### Task instructions
Set the listing down unchanged, minus every embedded image.

### Data excerpt
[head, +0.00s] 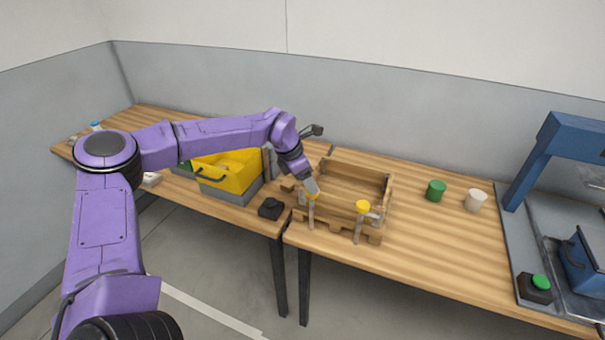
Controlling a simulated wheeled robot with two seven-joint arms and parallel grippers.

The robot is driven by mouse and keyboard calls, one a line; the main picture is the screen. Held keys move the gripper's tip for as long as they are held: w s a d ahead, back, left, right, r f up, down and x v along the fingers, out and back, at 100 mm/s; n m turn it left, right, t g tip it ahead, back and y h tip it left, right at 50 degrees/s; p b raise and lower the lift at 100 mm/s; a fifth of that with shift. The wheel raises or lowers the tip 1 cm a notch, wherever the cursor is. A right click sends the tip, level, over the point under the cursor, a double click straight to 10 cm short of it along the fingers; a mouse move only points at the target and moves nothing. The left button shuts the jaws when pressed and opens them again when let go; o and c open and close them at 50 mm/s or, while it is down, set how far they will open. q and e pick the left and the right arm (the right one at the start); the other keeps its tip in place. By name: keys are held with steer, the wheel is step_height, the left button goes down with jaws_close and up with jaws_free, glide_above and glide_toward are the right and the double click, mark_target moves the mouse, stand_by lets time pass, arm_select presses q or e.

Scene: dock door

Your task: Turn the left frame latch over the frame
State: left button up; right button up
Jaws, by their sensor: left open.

### Task solution
[head, +0.00s] 
Controlling a simulated wheeled robot with two seven-joint arms and parallel grippers.

The robot is driven by mouse and keyboard calls, one a line; the main picture is the screen. Held keys move the gripper's tip for as long as they are held: w s a d ahead, back, left, right, r f up, down and x v along the fingers, out and back, at 100 mm/s; n m turn it left, right, t g tip it ahead, back and y h tip it left, right at 50 degrees/s; p b raise and lower the lift at 100 mm/s; a fifth of that with shift. The wheel raises or lowers the tip 1 cm a notch, wherever the cursor is. A right click sends the tip, level, over the point under the cursor, a double click straight to 10 cm short of it along the fingers; a mouse move only points at the target and moves nothing. The left button shuts the jaws when pressed and opens them again when let go; o and c open and close them at 50 mm/s or, while it is down, set how far they will open. q and e pick the left and the right arm (the right one at the start); the other keeps its tip in place. By name: keys are held with steer, the wheel is step_height, the left button goes down with jaws_close and up with jaws_free, glide_above and glide_toward are the right and the double click, mark_target moves the mouse, stand_by lets time pass, arm_select presses q or e.

Scene: dock door

Your task: Turn the left frame latch over the frame
State: left button up; right button up
Jaws, by their sensor: left open.

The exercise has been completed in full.